Netflix’s ‘Squid Game’ came to life on Tuesday in Abu Dhabi’s Korean Cultural Center (KCC) in a series of games inspired by the hit show excluding the violence.
The KCC’s PR manager, Ewha Kim, said this event was meant to introduce people to Korean games, the ones they usually played as children, as part of their plan to familiarize people with Korean culture.
Interest in Korean culture grew, according to KCC director, Chanwoo Nam, after the Netflix series was released.
Before Squid Game’ some Korean fans were interested in the Korean Cultural Center activities but after it, a huge interest has rushed to our events, Nam explained.
Only 30 participants were selected to compete out of the 700 who applied for the event, and the contestants were selected randomly, Kim explained.

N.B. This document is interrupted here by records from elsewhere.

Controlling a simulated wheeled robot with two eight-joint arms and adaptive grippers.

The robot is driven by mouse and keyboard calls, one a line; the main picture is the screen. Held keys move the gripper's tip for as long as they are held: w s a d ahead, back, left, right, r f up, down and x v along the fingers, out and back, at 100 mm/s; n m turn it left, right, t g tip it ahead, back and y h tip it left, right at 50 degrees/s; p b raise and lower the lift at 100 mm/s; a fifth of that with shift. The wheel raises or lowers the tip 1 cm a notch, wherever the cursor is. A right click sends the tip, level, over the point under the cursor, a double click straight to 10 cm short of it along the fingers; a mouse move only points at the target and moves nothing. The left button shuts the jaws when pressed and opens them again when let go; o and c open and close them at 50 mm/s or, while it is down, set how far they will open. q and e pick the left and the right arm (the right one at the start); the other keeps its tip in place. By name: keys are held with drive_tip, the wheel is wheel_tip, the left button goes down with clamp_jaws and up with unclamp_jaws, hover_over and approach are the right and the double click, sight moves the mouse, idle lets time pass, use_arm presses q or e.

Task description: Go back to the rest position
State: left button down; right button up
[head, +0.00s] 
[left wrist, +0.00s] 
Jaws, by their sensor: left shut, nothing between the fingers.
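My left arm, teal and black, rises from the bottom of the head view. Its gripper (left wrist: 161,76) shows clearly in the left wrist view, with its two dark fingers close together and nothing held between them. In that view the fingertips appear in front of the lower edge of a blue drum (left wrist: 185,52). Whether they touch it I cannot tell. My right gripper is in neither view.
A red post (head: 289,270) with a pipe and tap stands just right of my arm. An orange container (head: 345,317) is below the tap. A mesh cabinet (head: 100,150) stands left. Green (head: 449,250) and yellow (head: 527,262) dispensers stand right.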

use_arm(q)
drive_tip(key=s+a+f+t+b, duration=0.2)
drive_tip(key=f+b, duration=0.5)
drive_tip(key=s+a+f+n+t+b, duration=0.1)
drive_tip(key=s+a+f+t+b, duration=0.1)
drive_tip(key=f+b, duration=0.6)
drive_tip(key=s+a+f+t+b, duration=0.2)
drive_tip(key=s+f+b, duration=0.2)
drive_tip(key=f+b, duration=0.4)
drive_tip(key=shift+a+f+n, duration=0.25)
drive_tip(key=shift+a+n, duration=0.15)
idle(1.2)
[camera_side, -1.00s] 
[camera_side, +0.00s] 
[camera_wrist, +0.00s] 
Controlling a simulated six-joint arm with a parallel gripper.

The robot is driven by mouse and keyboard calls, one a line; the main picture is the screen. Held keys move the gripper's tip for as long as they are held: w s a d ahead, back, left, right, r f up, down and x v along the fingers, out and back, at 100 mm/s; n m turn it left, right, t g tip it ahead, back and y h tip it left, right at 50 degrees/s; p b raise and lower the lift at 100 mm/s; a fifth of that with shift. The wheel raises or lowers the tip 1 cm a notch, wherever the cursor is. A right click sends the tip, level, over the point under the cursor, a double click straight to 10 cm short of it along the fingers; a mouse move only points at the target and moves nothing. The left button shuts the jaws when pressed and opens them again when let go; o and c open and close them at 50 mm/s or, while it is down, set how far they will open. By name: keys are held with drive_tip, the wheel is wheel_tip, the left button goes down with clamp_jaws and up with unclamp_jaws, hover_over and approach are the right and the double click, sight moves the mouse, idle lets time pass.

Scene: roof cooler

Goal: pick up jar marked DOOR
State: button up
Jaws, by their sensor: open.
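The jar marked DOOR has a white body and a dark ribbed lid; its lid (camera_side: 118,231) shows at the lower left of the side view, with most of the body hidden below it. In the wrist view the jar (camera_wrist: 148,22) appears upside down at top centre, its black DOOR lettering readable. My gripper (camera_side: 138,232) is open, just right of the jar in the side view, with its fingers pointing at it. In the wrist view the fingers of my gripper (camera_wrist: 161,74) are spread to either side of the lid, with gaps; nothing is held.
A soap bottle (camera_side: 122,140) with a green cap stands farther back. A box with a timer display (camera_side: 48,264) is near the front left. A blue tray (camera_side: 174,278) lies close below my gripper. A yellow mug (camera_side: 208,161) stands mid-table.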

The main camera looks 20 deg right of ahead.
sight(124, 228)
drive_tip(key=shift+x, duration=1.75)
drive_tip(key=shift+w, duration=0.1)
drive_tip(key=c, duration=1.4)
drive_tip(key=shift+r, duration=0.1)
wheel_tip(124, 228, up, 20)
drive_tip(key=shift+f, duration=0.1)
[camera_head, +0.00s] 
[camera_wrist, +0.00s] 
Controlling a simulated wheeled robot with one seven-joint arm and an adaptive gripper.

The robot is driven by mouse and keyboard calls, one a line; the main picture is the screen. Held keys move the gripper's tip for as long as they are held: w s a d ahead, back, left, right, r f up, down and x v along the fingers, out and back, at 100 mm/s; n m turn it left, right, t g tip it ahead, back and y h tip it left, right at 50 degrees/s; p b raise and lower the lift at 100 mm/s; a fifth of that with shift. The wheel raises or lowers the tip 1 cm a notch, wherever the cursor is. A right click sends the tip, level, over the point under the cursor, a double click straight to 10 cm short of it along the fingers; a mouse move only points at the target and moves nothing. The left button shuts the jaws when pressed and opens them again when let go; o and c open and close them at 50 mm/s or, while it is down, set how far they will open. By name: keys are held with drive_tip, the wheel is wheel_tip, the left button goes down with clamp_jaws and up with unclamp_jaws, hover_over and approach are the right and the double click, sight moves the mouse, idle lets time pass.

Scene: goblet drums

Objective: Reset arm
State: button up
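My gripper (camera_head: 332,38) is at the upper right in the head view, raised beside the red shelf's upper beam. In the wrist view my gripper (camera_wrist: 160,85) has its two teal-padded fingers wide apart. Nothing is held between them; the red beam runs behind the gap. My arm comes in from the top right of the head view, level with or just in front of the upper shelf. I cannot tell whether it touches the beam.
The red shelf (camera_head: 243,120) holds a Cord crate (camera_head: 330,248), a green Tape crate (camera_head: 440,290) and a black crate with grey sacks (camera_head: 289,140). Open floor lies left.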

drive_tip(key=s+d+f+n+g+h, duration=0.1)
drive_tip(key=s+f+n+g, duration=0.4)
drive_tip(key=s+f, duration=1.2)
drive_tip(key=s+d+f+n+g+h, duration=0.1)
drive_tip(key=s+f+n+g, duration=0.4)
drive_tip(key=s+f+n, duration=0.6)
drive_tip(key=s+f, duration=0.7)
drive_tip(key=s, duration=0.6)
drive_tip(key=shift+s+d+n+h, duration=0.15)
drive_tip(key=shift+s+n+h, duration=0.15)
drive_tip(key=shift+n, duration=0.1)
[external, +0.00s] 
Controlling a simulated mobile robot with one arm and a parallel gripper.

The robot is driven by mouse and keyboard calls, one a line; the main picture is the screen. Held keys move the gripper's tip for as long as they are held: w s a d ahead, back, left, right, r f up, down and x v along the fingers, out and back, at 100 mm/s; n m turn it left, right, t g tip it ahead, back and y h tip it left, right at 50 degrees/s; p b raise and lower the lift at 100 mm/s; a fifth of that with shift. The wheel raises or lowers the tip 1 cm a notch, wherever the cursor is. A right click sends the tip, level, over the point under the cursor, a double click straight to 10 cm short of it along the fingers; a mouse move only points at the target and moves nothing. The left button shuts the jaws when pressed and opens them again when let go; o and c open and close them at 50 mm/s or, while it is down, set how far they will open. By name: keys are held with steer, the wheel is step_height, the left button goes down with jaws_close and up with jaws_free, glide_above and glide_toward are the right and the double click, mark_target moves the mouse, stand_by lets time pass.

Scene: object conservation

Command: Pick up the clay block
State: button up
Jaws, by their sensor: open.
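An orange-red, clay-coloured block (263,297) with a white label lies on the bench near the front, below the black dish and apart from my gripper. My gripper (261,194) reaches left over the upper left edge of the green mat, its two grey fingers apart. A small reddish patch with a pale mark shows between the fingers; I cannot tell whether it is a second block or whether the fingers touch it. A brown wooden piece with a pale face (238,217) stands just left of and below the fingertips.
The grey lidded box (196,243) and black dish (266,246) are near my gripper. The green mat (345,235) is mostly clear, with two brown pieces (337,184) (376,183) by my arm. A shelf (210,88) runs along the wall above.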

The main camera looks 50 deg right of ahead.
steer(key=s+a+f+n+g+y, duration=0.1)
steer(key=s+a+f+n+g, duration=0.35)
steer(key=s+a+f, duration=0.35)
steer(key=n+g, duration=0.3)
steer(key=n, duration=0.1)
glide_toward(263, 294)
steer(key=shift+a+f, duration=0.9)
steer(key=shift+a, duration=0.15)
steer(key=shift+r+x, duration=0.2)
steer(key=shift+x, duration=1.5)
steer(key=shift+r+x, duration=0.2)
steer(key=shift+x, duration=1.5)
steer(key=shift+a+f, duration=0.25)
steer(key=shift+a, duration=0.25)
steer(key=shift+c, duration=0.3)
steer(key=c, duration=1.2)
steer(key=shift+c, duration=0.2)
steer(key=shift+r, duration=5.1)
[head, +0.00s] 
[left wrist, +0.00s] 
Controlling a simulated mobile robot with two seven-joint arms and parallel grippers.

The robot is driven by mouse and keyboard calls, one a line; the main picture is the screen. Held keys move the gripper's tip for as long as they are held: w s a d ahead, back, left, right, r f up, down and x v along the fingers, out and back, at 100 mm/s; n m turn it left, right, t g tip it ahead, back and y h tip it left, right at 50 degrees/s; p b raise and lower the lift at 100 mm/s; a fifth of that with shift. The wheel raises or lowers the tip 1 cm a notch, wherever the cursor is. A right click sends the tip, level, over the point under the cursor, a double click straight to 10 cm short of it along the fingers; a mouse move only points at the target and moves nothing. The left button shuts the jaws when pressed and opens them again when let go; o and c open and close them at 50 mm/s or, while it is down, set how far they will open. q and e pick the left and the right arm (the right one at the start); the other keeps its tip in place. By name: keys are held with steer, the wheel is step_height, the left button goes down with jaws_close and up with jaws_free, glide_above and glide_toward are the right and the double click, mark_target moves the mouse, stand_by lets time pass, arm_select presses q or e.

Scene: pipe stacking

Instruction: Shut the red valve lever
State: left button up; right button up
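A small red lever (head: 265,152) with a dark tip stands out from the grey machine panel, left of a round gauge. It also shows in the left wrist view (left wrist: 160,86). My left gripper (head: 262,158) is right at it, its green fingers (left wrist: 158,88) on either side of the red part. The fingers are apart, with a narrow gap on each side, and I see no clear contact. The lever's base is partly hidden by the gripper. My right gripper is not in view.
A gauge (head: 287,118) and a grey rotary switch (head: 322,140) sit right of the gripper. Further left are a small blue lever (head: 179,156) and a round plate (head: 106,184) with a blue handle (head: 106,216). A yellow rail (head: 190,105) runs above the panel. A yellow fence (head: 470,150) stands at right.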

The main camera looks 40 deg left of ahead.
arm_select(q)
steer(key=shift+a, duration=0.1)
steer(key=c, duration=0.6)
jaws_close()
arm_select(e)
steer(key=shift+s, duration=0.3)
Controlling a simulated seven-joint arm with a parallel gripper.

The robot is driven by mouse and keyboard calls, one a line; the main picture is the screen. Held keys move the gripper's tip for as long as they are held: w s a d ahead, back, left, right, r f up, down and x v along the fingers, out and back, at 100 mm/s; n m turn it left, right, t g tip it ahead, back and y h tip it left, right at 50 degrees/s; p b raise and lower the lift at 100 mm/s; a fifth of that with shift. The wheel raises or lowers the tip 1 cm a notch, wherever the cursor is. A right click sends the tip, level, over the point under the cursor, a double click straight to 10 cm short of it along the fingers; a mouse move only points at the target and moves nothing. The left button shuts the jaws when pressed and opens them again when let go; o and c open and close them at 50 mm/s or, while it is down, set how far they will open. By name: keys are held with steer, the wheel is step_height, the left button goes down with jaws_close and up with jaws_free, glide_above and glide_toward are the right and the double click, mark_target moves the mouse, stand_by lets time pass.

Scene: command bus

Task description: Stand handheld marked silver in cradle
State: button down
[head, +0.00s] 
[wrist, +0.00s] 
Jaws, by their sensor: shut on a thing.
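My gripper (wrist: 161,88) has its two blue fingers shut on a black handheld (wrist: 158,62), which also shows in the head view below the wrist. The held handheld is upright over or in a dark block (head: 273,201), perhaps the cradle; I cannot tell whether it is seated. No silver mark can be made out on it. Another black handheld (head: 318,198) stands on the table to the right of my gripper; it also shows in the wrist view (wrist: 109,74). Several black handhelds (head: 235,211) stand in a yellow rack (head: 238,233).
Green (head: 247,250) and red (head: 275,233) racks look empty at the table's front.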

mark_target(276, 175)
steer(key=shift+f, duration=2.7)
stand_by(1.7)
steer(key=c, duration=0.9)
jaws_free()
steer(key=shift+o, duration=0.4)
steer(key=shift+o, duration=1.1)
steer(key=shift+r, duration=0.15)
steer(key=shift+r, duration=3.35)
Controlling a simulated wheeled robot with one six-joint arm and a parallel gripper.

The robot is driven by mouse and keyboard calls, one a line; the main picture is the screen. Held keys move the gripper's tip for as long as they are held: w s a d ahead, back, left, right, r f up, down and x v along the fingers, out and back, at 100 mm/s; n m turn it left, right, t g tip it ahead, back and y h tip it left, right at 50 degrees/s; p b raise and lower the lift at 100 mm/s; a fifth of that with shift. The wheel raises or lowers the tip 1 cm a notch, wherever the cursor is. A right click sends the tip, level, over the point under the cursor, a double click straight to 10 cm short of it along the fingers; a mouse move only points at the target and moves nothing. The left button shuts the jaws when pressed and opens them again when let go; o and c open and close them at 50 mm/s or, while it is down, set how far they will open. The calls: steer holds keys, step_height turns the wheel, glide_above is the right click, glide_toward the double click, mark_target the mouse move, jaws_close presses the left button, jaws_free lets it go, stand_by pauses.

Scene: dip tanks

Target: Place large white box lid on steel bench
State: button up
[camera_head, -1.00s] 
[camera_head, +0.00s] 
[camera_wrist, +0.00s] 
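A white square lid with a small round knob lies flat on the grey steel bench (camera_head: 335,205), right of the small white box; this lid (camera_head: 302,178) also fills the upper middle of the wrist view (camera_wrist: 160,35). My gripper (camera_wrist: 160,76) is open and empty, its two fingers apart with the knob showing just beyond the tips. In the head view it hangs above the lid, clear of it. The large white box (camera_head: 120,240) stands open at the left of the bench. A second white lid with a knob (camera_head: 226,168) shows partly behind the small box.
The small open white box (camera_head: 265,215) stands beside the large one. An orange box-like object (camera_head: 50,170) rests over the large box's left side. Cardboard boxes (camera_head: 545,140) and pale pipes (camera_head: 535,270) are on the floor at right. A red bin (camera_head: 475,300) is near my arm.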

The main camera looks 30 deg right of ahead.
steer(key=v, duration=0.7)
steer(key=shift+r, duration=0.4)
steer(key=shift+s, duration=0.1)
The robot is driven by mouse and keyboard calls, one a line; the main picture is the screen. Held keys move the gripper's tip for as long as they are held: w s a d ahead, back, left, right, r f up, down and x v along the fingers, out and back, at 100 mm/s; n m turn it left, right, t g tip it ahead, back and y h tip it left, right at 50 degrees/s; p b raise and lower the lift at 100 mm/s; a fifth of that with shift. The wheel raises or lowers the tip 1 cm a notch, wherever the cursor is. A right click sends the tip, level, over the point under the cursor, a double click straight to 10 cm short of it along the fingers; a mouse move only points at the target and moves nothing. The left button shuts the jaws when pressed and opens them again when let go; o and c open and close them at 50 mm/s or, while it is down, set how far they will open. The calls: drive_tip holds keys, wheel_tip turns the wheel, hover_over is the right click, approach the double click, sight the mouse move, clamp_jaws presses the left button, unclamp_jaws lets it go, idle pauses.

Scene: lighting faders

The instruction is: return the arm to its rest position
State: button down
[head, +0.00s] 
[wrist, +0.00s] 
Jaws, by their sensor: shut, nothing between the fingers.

23-year-old Youcef Trichine, a long-time fan of Korean culture, was excited to take part in the event. “It is beautiful how this show could get such popularity in such a short time since its release, and the majority of people want to learn Korean language, they want to visit Korea or play the ‘Squid Game’ itself,” added Trichine before starting the game.
The event included around five games from the popular series, including “Red Light, Green Light”, a more simple version of the glass bridge, the honeycomb challenge, marbles challenge and ‘Ddakji’ the card flipping game.
“Squid Game” is officially the most popular TV show in its initial debut that Netflix has ever released, according to the company.
In the show, 456 debt-saddled contestants are mysteriously brought together on an island off the South Korean peninsula to compete in children’s games for a huge cash prize, with literally life-and-death consequences.